Given information:
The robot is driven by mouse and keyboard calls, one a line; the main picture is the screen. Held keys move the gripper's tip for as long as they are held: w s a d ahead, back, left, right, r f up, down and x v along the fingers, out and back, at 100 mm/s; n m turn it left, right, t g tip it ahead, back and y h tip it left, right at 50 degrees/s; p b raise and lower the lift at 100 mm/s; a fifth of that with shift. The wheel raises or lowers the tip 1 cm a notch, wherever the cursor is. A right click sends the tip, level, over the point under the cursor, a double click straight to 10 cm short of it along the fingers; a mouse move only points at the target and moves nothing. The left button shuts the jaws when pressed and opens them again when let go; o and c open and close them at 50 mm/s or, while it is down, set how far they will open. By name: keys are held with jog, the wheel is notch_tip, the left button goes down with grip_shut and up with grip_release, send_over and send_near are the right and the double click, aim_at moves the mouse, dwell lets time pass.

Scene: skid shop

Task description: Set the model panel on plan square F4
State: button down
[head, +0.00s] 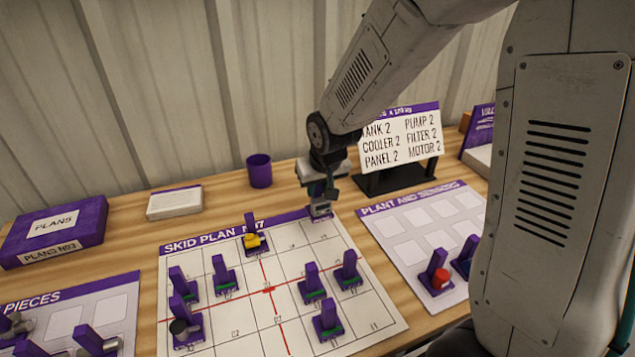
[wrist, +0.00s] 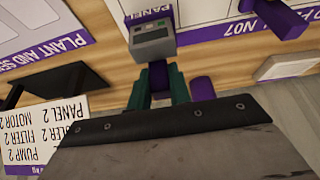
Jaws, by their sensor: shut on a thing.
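The model panel (head: 320,209) is a small grey block with a purple grip post. My gripper (head: 322,190) is shut on its post, above the far right corner of the white skid plan sheet (head: 300,262). In the wrist view, the dark green fingers (wrist: 158,88) stand either side of the purple post, with the panel's grey face (wrist: 153,38) beyond them. I cannot tell whether the panel touches the sheet. The label of the square under it is hidden.
Several purple-posted models stand on the plan, including one with a yellow part (head: 252,241). A plant sheet (head: 425,228) lies to the right, a pieces sheet (head: 90,310) to the left. A purple cup (head: 259,171) and a sign (head: 400,138) stand behind.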

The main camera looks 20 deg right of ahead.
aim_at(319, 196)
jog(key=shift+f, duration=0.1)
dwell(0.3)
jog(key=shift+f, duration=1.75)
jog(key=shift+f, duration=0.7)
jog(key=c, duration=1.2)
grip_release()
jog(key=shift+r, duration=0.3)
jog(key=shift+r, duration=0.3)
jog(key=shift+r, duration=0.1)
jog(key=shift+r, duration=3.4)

Instructions for the task:
Your task is an exact transcription of all the data, minus the pictures.

Finished task:
The robot is driven by mouse and keyboard calls, one a line; the main picture is the screen. Held keys move the gripper's tip for as long as they are held: w s a d ahead, back, left, right, r f up, down and x v along the fingers, out and back, at 100 mm/s; n m turn it left, right, t g tip it ahead, back and y h tip it left, right at 50 degrees/s; p b raise and lower the lift at 100 mm/s; a fifth of that with shift. The wheel raises or lowers the tip 1 cm a notch, wherever the cursor is. A right click sends the tip, level, over the point under the cursor, a double click straight to 10 cm short of it along the fingers; a mouse move only points at the target and moves nothing. The left button shuts the jaws when pressed and opens them again when let go; o and c open and close them at 50 mm/s or, while it is down, set how far they will open. By name: keys are held with jog, the wheel is notch_tip, the left button goes down with grip_shut and up with grip_release, send_over and send_near are the right and the double click, aim_at moves the mouse, dwell lets time pass.

Scene: skid shop

Task description: Set the model panel on plan square F4
State: button down
[head, +0.00s] 
[wrist, +0.00s] 
Jaws, by their sensor: shut on a thing.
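The model panel (head: 320,209) is a small grey block with a purple grip post. My gripper (head: 322,190) is shut on its post, above the far right corner of the white skid plan sheet (head: 300,262). In the wrist view, the dark green fingers (wrist: 158,88) stand either side of the purple post, with the panel's grey face (wrist: 153,38) beyond them. I cannot tell whether the panel touches the sheet. The label of the square under it is hidden.
Several purple-posted models stand on the plan, including one with a yellow part (head: 252,241). A plant sheet (head: 425,228) lies to the right, a pieces sheet (head: 90,310) to the left. A purple cup (head: 259,171) and a sign (head: 400,138) stand behind.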

The main camera looks 20 deg right of ahead.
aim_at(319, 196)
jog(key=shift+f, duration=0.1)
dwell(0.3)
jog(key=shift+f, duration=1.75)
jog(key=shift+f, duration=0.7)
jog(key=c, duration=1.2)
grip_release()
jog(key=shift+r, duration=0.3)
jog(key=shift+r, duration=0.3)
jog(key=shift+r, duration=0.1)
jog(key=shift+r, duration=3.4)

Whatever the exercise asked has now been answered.